I did learn that four words in English have no rhyming partners (“purple,” “orange,” “silver” and “month”), but since reading “Instant Genius” I’ve learned that “pint” should have been on that list as well. This is another danger prevalent in the business of information collected for mass consumption: Not only is the information incomplete, but quite often it is wrong, such as the recurring story that Cass Elliot of the Mamas and the Papas singing group choked to death on a ham sandwich (the coroner reported she died at 33 of a heart attack in London).
“(E)xpert misinformation, disinformation, misunderstanding, miscalculation, egregious prognostication, boo-boos, and occasional just plain lies” are collected and categorized in Christopher Cerf and Victor Navasky’s “The Experts Speak: The Definitive Compendium of Authoritative Misinformation,” a revised edition of their 1984 Pantheon book. This one offers numerous reminders of the fallibility of experts and the stupidity, blindness and venal self-interested manipulation at times of everybody else, especially politicians. This book could stand up as a companion to “Bartlett’s Familiar Quotations”; where “Bartlett’s” provides some of the best thoughts in the best words on many subjects, “The Experts Speak” gives us the weakest thoughts in often the most inept words.

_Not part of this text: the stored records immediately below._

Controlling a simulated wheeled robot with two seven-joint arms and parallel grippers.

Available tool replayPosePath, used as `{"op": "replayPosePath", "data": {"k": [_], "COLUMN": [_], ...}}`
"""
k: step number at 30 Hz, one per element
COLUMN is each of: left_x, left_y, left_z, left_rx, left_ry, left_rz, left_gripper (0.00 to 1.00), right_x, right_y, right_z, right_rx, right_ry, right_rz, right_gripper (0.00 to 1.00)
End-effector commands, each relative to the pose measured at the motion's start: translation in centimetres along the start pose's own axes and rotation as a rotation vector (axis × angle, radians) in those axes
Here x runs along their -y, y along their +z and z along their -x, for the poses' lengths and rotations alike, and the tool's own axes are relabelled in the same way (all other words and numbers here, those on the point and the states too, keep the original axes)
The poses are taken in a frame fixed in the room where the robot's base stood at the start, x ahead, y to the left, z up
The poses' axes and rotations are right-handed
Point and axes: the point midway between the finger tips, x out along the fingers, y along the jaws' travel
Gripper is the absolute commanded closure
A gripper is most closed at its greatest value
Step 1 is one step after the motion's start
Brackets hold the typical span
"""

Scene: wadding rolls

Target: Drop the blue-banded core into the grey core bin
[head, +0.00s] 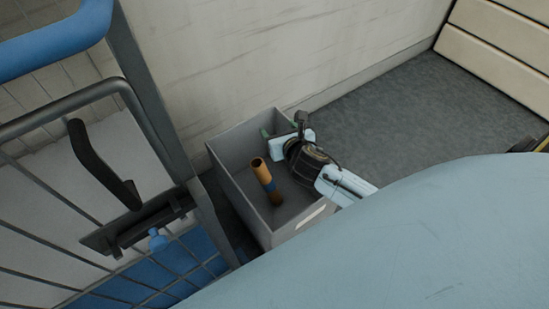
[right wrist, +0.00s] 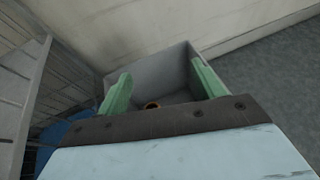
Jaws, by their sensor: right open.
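The blue-banded core (head: 264,177), an orange-brown tube with a blue band low on it, stands tilted inside the grey core bin (head: 238,205). Its open top end (right wrist: 152,104) also shows in the right wrist view, partly hidden by my gripper. My right gripper (head: 279,130) is over the back right part of the bin, apart from the core. In the right wrist view its two green fingers (right wrist: 163,86) are spread with nothing between them, and the bin wall (right wrist: 165,65) shows beyond. My left gripper is not in view.
A wire cage (head: 60,235) with a grey frame, a black lever (head: 100,165) and a blue rail (head: 55,45) stands left of the bin. A pale wall (head: 270,50) rises behind the bin. Grey floor (head: 400,115) to the right is clear.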

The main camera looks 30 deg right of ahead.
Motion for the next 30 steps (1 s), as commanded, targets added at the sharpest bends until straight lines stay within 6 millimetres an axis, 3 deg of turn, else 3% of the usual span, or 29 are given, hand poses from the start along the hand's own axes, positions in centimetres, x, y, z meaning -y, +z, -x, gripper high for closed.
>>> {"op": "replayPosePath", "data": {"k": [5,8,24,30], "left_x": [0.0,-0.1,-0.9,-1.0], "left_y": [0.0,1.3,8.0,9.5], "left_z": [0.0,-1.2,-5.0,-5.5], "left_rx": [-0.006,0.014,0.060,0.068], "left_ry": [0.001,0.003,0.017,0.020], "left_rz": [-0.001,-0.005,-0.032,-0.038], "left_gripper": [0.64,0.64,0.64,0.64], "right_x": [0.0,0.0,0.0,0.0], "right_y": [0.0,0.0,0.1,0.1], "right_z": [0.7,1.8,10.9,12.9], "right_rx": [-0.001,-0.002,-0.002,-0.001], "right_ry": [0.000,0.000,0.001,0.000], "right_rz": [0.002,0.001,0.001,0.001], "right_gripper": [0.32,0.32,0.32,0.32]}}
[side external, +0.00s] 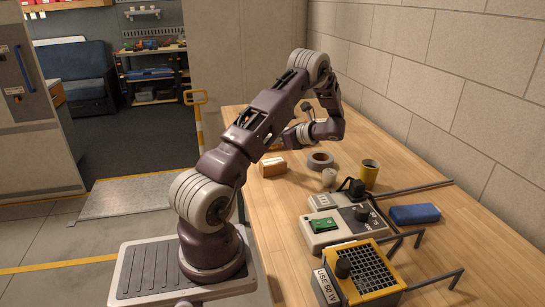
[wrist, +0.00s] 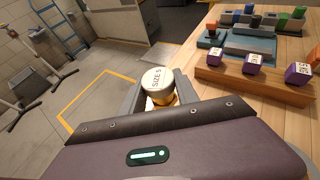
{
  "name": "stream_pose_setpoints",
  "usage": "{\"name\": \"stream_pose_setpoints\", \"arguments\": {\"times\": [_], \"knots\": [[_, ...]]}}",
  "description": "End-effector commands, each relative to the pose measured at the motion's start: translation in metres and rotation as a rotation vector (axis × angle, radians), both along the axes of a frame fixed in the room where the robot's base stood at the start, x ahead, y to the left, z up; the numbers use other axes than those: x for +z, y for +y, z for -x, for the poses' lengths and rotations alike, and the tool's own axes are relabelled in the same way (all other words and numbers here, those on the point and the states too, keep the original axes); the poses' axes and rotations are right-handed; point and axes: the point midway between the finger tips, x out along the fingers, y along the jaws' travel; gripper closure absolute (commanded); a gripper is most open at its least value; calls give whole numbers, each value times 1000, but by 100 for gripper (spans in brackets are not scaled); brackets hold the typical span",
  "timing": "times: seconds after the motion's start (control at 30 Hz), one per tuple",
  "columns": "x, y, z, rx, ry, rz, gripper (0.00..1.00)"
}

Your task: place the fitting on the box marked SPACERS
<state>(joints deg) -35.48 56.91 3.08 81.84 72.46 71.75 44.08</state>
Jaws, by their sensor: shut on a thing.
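In the wrist view my gripper (wrist: 160,98) is shut on the fitting (wrist: 157,80). The fitting has a pale round top reading "SIZE 5" and a yellow, brass-like body, mostly hidden by the jaws. In the side view my wrist is bent low over the far part of the table, and the fingers and fitting cannot be made out clearly. I cannot read the word SPACERS anywhere. A small brown box (side external: 272,167) sits on the table below the wrist, its marking too small to read. In the wrist view several purple blocks (wrist: 253,62) carry white labels, also unreadable.
A grey tape roll (side external: 320,160), a pale cylinder (side external: 329,178) and a yellow cup (side external: 369,175) stand near the brown box. Grey devices, a blue case (side external: 414,214) and a yellow grille unit (side external: 362,272) with projecting bars crowd the near table. A block wall bounds the right.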

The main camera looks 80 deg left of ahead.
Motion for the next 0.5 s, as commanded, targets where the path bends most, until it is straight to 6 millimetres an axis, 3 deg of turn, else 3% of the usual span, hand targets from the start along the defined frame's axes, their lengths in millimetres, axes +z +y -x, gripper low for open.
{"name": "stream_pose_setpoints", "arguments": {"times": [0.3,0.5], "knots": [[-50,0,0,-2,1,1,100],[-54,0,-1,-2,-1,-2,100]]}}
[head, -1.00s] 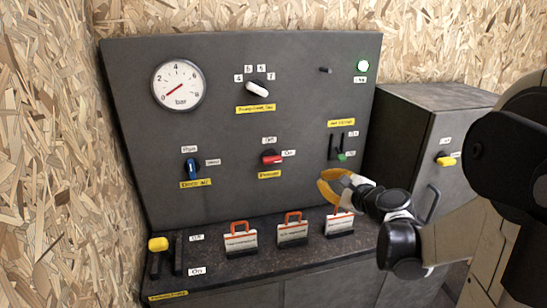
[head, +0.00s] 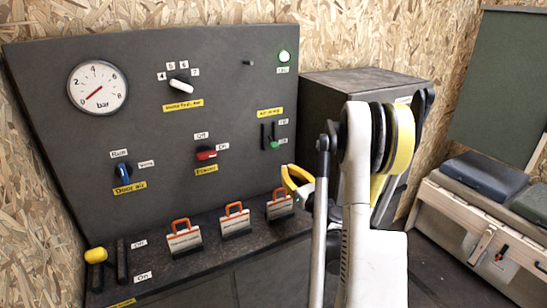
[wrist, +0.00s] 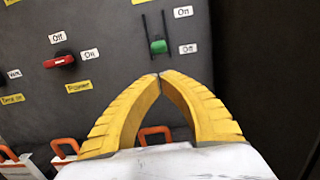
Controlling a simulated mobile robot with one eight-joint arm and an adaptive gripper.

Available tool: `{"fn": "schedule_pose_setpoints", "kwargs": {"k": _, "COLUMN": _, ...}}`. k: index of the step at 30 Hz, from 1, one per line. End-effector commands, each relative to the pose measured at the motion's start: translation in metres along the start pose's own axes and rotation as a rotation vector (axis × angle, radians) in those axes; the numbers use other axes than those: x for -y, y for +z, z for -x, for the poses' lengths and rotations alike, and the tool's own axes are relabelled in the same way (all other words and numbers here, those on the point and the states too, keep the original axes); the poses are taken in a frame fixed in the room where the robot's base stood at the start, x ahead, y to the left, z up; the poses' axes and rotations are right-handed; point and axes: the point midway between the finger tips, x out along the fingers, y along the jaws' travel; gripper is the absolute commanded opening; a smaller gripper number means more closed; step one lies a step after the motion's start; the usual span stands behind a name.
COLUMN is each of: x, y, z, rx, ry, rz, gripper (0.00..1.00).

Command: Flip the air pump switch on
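The green-knobbed slide switch (head: 272,142) is on the right of the dark control panel, under a yellow label too blurred to read surely. In the wrist view the green knob (wrist: 158,46) sits at the lower end of its two slots, beside "Off"; "On" is beside the upper end. My gripper (wrist: 158,75) has its yellow fingers meeting at the tips, with nothing held. The tips show just below the green knob, and contact cannot be told. In the head view my gripper (head: 288,178) is below and right of the switch, partly hidden by my arm.
The panel (head: 220,120) also carries a pressure gauge (head: 97,87), a red knob (head: 206,155), a blue knob (head: 122,171) and a white knob (head: 181,85). Orange-shackled padlocks (head: 235,218) stand on the ledge below. A grey cabinet (head: 330,105) stands right of the panel.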

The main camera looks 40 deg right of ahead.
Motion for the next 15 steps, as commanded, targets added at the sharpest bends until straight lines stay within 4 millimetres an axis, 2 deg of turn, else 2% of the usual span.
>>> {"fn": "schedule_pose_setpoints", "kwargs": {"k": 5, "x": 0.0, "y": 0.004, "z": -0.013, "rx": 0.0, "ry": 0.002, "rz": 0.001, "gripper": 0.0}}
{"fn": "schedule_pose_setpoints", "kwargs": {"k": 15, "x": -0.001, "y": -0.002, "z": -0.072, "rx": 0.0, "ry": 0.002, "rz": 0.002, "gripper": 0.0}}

If there is any point to complain about, it is the inclusion of world leaders and politicians as experts. The statements of leaders from King George III to John Adams to Abraham Lincoln to Kaiser Wilhelm to Mohandas Gandhi about domestic and international relations and warfare in their times are words spoken from varying positions of authority, but the levels of expertise involved are questionable at best, and the purposes of the statements in context are necessary to determine if these are words of wishful or fearful thinking. The misinformation that more contemporary political figures rely upon is certainly not expertise either: No American president of the time could be considered an expert on Vietnam, Spiro Agnew was not an expert on ethics in government, Ronald Reagan was never an expert on environmental concerns, and Bill Clinton has not proven to be an expert on a military presence in Bosnia. When Vice President George Bush said the invasion of Grenada in October 1983 “will be remembered as one of our finest hours,” does anyone think that even the Republicans he was addressing at a barbecue in Corpus Christi, Texas, believed him?

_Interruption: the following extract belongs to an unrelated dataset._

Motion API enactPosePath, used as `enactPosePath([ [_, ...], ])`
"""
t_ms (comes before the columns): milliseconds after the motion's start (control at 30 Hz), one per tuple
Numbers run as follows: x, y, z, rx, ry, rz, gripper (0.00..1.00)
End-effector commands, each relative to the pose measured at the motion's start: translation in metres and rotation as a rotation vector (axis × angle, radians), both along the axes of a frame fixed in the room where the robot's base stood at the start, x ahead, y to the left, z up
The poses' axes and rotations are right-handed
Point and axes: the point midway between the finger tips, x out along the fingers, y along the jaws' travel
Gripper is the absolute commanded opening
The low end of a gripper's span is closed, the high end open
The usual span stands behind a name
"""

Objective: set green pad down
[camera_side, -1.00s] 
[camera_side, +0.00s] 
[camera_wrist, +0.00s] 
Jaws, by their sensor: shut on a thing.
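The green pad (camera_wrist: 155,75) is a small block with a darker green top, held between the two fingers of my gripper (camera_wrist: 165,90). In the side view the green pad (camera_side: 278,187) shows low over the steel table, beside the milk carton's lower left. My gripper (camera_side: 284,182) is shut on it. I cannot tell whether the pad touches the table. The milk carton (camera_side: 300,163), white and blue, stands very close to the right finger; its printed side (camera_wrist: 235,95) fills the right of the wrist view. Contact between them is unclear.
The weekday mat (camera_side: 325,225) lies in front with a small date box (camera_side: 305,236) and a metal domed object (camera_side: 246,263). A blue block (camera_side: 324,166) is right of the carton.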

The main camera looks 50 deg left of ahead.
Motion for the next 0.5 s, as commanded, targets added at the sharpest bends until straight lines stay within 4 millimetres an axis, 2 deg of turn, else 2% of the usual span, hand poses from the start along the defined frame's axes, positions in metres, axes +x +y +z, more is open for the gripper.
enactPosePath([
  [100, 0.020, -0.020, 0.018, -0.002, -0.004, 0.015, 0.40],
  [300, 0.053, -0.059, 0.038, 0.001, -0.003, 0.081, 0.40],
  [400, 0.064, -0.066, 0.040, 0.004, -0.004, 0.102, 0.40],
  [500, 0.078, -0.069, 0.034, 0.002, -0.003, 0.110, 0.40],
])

I wouldn’t argue against the inclusion of these quotations; they simply seem to be of a different nature from Thomas Edison’s predictions about the popularity of electric cars or Charlie Chaplin saying, “The cinema is little more than a fad.” But at a time when TV, newspapers and radio are inundated with expert-speak dissecting and analyzing the news of each day, I suppose it is fair for Cerf and Navasky to remind us that the newsmakers give those experts a confusing and often misleading trail to interpret and follow.
Of course, there are other methods for interpreting the information that confounds us, and Robert Anton Wilson (with Miriam Joan Hill) has compiled many of the ways people have chosen to do just that in “Everything Is Under Control: Conspiracies, Cults, and Cover-Ups.” Though the mention of cults in the title seems a little thin after reading the book, conspiracy theories and coverups abound in this guide to the history and ongoing creations and research of people who have discovered reasons to distrust and question “the official story.”

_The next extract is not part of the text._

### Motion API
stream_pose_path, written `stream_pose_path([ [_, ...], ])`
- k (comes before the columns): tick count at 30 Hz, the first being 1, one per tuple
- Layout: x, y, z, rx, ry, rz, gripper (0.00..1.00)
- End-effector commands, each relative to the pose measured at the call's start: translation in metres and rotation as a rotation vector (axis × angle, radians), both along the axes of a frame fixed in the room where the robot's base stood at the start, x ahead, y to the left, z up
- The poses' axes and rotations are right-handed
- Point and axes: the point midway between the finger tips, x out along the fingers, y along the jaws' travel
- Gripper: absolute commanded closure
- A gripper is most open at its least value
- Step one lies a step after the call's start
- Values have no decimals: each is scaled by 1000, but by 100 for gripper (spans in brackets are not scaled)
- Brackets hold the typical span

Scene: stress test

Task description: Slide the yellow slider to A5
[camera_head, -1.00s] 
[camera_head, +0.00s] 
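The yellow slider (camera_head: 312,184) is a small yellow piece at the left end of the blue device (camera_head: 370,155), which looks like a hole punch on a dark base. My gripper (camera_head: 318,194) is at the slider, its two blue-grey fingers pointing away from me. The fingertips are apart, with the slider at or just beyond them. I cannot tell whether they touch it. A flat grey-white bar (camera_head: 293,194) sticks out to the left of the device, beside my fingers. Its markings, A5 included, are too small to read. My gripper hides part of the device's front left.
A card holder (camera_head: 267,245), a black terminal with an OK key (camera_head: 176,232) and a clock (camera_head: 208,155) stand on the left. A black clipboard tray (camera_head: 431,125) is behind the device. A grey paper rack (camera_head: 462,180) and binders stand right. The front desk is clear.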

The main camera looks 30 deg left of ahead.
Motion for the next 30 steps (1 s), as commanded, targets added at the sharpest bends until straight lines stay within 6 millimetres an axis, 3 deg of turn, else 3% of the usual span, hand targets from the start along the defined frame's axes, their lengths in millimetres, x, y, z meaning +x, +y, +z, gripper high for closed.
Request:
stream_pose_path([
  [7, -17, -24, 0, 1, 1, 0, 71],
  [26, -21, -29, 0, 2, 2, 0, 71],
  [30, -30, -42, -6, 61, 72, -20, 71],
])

Let me say that if you have no sense of humor and are prone to paranoia, don’t buy this book! I admired the good-natured tone and amusing cross-referencing Wilson invests throughout what could be a truly depressing tome. Even with the relief this offers, this was one book about which I found myself thinking, “I would not give this to someone who really wanted it.”
As Wilson writes in the introduction, “nobody can dive very deeply into these infested waters without having at least occasional flashes of true paranoia.” However certain a person might be in rejecting speculations about aliens, androids or demons walking among us, rejecting everything in these pages is difficult. The accumulation of strange deaths; the disappearance of evidence, money or people; the intriguing fragment of a letter or document that just doesn’t fit the explanations given: These are the splinters of doubt that lodge beneath the skin, and it’s not easy to remove them–the information to make them disappear just isn’t available.
When it comes to information, it is never truly useless (though it still often feels that way). It can be overwhelming, incomplete, meaningless without context, or simply inaccurate. The most reliable experts understand that what makes them wise is acknowledging all that they do not know.